Here's the math for Gypsy to follow, it's not necessarily a matter of being good or bad with math, but knowing how to run the numbers... believe me, I suck at math!

To calculate the average outside diameter of the diamond, add the first two measurements which represent the distance across the diamond from north to south and east to west, so 7.31 + 7.38 = 14.69 and then divide that number by 2 = 7.345 mm average diameter.

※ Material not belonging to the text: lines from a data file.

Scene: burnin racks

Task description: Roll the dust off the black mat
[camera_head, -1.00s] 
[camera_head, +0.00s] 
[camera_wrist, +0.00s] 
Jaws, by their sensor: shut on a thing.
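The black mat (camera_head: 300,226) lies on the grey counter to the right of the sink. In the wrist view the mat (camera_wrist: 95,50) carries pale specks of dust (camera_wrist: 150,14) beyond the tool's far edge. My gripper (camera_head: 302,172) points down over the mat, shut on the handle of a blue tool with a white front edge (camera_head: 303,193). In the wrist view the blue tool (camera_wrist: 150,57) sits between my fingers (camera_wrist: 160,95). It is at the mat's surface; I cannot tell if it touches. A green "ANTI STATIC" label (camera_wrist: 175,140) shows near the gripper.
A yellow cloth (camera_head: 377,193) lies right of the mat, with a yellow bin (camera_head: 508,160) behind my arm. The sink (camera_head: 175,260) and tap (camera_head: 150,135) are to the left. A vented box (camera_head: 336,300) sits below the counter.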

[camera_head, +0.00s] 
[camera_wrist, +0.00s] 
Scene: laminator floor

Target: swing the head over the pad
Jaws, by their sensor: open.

Then I found this 1.00 carat, round brilliant cut diamond on James Allen [SKU 152556] which is graded by the GIA and measures 6.39 - 6.44 x 3.97 mm with a total depth of 61.9% and a table diameter of 57% with a crown angle of 34.5 degrees which is offset by a pavilion angle of 41.2 degrees... add 6.39 + 6.44 = 12.83 mm / 2 = 6.415 mm average outside diameter.

Using these two round brilliant cut diamonds, one weighing 1.50 carats and the other weighing 1.00 carats:

1.5 with 1 ct sides = 6.415 / 7.345 = 87% [0.87338] and thus the estimations provided on the graphic might not be that far off, because it truly depends on the average diameter measurements of the diamonds selected, and that is going to change slightly with every "pairing" of diamonds selected in those approximate sizes... and perhaps that is something that people need to keep in mind when trying to figure out what sizes diamonds are going to provide them with the best sense of balance for their personal perspective.

I haven't checked the math on either the graphic provided by Gypsy, or that provided by teobdl, but believe that both examples provide the insight required for consumers to get an idea as to what combination of diamond sizes provides them with that sense of balance.

So basically what Todd is trying to say, for us mathly challenged, is that a deep stone is likely to have a smaller diameter for the same weight than a more shallowly cut stone. Which is to say, you can not make generalizations about the spread percentages for weights, but only for diameters.

And thus I have done my math quota for the day.

Wink

Thanks Gypsy, Todd and Wink!! This is SOOOOO helpful. I'm working on an earring project and these graphics (and detailed math ) are wonderful for comparisons.